Inspiration

Our team is particularly musically-inclined, so we wanted to make an app that would allow us to connect our interest in music with our interest in computer science. Additionally, services like Spotify are known for having playlists based on different situations and moods, and we wondered if we could do the opposite; instead of finding songs that are associated with a specific mood, what if we actually made the songs?

What it does

Moodly is a Python3 based web application that creates a personalized audio snippet using a synthesizer and chord progression generator based on three user-selected modifiers: the mood, the vibe, and the spice.

How we built it

Backend: We wrote four python scripts: one to create the synthesizer/audio engine, one to create the chord progressions by procedurally and randomly generating chord classes based on three types of modifiers, one to combine the two scripts and create audio data (a wav file) from theoretical musical data (array of chord objects), and a final python to script to connect the frontend with the backend (mapping buttons to trigger functions, etc).

Frontend: The frontend was coded entirely with HTML, CSS, and Javascript, heavily focusing on tags and dropdown menus.
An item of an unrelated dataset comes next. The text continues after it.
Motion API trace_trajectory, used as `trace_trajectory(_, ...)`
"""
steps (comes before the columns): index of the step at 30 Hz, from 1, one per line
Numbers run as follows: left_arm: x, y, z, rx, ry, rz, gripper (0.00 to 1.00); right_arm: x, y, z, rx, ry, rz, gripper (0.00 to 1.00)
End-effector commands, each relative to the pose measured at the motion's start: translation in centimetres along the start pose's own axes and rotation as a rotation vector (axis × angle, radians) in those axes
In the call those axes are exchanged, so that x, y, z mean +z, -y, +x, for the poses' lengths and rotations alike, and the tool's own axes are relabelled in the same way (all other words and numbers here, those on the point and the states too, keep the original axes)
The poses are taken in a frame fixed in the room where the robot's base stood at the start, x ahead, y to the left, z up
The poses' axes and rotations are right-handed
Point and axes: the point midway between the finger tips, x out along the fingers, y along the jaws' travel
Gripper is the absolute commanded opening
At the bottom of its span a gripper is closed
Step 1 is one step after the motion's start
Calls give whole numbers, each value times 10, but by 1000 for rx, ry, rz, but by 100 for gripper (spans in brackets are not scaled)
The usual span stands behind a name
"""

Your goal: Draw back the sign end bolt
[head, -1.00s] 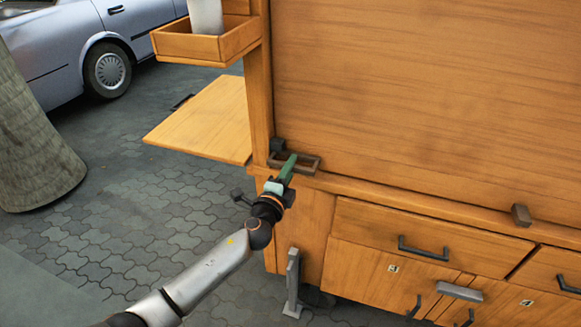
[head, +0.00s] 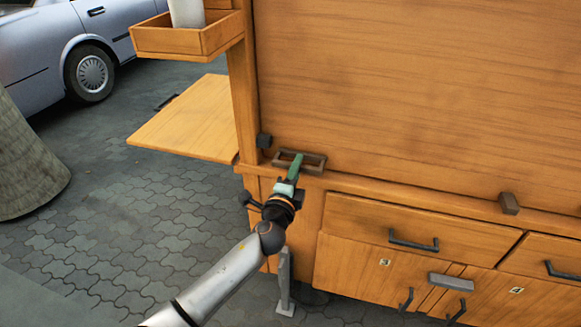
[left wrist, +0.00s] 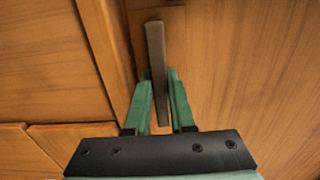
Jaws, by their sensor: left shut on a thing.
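The sign end bolt (head: 318,168) is a dark brown rectangular loop handle. It lies on the ledge at the lower left corner of the large wooden sign panel (head: 420,90). In the left wrist view the bolt (left wrist: 156,50) is a dark bar running between the two green fingers (left wrist: 160,90). My right gripper is out of view.
Another dark block (head: 509,204) sits further right on the ledge. Below are drawers (head: 430,222) with dark handles and cupboard doors numbered 3 and 4. A side shelf (head: 190,120) and a small tray (head: 185,40) stick out left. A car stands behind on the paving.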

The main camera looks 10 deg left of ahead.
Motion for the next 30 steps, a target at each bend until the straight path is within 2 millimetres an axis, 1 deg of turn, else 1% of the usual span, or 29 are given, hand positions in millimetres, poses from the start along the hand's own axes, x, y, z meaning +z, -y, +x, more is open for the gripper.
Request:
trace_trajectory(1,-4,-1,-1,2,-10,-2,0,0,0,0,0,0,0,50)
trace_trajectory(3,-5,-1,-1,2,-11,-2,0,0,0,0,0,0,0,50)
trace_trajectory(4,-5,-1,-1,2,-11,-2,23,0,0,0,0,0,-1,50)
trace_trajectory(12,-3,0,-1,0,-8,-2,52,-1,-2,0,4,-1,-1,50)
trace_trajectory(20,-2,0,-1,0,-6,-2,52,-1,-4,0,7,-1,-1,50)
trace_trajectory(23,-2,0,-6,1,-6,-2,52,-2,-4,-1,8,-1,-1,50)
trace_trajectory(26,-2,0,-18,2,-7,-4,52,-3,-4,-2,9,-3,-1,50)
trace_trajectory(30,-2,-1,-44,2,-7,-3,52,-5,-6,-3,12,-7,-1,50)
The user can click on each of the three modifier buttons and select an option from the dropdown. Once all three options are chosen, they can press “let me play you something” to generate a unique chord progression based on their answers and play a .wav file created from the python script. The user also has the option to hear the tune again if they wish, and they can also click “feeling different?” to change their answers and generate a new tune.

Design: The background images and buttons on this single-page web application were hand drawn in Procreate, with a minimalist style that ensures the site is pleasant to look at and not complicated to navigate. The color changing background is a repeating gif made from multiple drawings, and fades between different colors of the rainbow, subtly representing the variety of colors associated with moods.

Challenges we ran into

-Not only did we have to build a synthesizer, but we had to figure out how to configure our progression generator to feed our synthesizer the correct data types.
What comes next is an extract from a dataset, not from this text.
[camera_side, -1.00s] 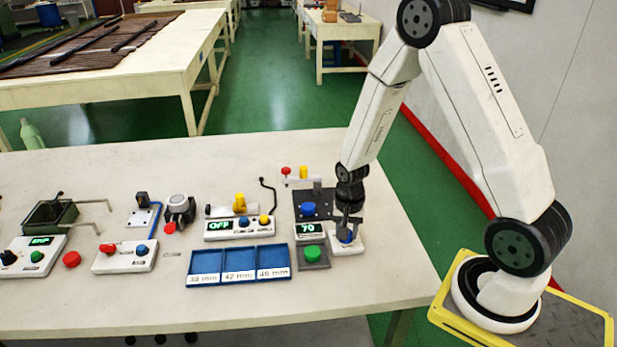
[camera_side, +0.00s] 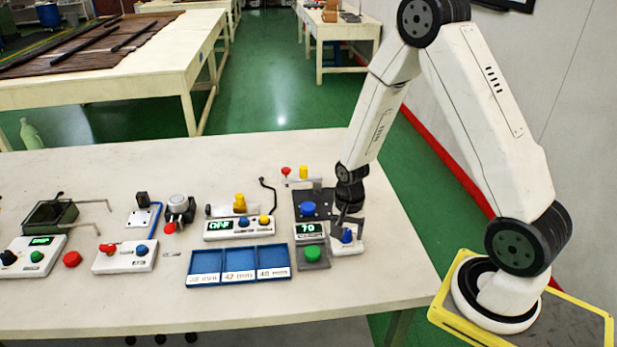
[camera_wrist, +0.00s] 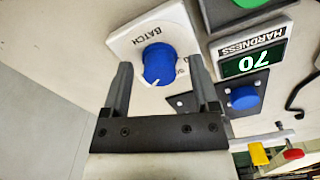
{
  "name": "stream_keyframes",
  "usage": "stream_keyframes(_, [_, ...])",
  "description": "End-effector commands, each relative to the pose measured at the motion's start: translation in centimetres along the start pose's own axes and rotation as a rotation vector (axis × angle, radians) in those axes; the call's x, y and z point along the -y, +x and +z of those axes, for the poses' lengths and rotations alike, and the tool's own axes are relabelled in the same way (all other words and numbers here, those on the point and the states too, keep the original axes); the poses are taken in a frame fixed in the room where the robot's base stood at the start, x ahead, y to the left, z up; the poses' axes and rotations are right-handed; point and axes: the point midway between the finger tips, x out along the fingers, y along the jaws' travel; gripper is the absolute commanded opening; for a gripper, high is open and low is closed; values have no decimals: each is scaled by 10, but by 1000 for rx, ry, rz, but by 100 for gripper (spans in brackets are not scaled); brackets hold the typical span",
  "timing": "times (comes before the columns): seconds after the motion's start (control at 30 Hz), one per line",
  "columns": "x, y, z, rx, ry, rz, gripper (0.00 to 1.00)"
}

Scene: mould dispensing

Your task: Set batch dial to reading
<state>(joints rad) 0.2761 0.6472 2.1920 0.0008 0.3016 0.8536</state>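The batch dial is a blue knob (camera_wrist: 159,62) on a white box labelled BATCH (camera_wrist: 124,46). Its white pointer line shows on the knob's lower side in the wrist view; the scale is mostly hidden. In the side view the blue knob (camera_side: 347,237) sits on the white box (camera_side: 347,250) at the right of the bench. My gripper (camera_wrist: 160,72) is open, with one finger on each side of the knob and a visible gap to both. In the side view my gripper (camera_side: 350,226) is low over the box.
The hardness display (camera_wrist: 246,64) reads 70, beside a blue button (camera_wrist: 244,97) on a dark plate. A green button (camera_side: 312,254) lies left of the dial box. A blue tray (camera_side: 238,279) and several control boxes stand further left.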

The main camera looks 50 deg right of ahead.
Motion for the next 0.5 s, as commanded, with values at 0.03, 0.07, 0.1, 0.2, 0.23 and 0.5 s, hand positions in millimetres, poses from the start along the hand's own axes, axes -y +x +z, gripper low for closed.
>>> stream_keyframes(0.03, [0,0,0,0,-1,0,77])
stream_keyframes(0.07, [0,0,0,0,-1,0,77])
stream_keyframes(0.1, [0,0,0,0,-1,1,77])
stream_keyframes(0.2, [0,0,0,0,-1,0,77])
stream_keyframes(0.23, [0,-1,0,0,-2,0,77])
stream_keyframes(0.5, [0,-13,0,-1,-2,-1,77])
-Converting a theoretical note and object classes into literal sound

-Loading the final WAV files into the web app dynamically proved challenging due to structural differences between the scipy function used to generate the file and the django setup.
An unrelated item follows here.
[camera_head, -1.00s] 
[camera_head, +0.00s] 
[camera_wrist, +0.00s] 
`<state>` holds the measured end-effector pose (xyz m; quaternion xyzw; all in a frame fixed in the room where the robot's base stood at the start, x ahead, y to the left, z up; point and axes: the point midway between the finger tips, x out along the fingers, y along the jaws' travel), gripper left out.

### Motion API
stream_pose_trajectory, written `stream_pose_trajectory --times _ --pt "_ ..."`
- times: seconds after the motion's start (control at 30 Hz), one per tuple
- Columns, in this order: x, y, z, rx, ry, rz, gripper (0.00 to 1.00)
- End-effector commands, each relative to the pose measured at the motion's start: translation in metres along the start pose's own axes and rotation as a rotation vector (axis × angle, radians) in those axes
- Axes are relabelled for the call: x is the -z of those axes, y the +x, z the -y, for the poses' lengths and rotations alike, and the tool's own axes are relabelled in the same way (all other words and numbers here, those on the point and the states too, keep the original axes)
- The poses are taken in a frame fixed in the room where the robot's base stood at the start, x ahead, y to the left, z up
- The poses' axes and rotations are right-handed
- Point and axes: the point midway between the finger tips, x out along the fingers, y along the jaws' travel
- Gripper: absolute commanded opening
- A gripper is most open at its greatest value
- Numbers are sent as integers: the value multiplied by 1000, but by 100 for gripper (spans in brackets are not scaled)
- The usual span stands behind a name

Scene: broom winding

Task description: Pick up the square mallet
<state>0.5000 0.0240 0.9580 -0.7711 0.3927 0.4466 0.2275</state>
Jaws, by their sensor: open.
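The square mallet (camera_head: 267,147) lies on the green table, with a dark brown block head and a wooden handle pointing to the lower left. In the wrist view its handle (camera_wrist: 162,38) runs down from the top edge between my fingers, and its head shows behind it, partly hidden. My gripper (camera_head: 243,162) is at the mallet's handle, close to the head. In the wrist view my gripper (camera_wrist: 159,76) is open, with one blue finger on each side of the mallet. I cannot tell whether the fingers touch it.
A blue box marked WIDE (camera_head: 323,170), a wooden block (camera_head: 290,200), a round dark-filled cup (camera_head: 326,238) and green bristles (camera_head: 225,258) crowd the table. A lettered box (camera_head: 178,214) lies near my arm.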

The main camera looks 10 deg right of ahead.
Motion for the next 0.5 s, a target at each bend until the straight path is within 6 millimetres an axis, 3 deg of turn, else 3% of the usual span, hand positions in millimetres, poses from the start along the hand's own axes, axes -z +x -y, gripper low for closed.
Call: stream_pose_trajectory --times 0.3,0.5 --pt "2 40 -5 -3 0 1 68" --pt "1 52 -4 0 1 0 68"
Accomplishments that we're proud of

-Creation of a matrix-based voice leading algorithm

-Managing to make our website look like our hand-drafted design, even though some aspects were more difficult this way

What we learned

-How to create a functional webpage with HTML and CSS

-Development of a dynamic webapp using django & python

-Development of a relatively sophisticated synthesizer

-Development of complex music creation algorithms

What's next for Mood.ly Procedural Music Generator

Next steps involve smoothing out kinks in the connection between the back-end and the front end. As is, we can generate chord progressions fairly well, but actually presenting those chord progressions to the user presents a challenge. This may involve redesigning some of the methods we use to save the wav file, as we ran into some compatibility issues that proved challenging.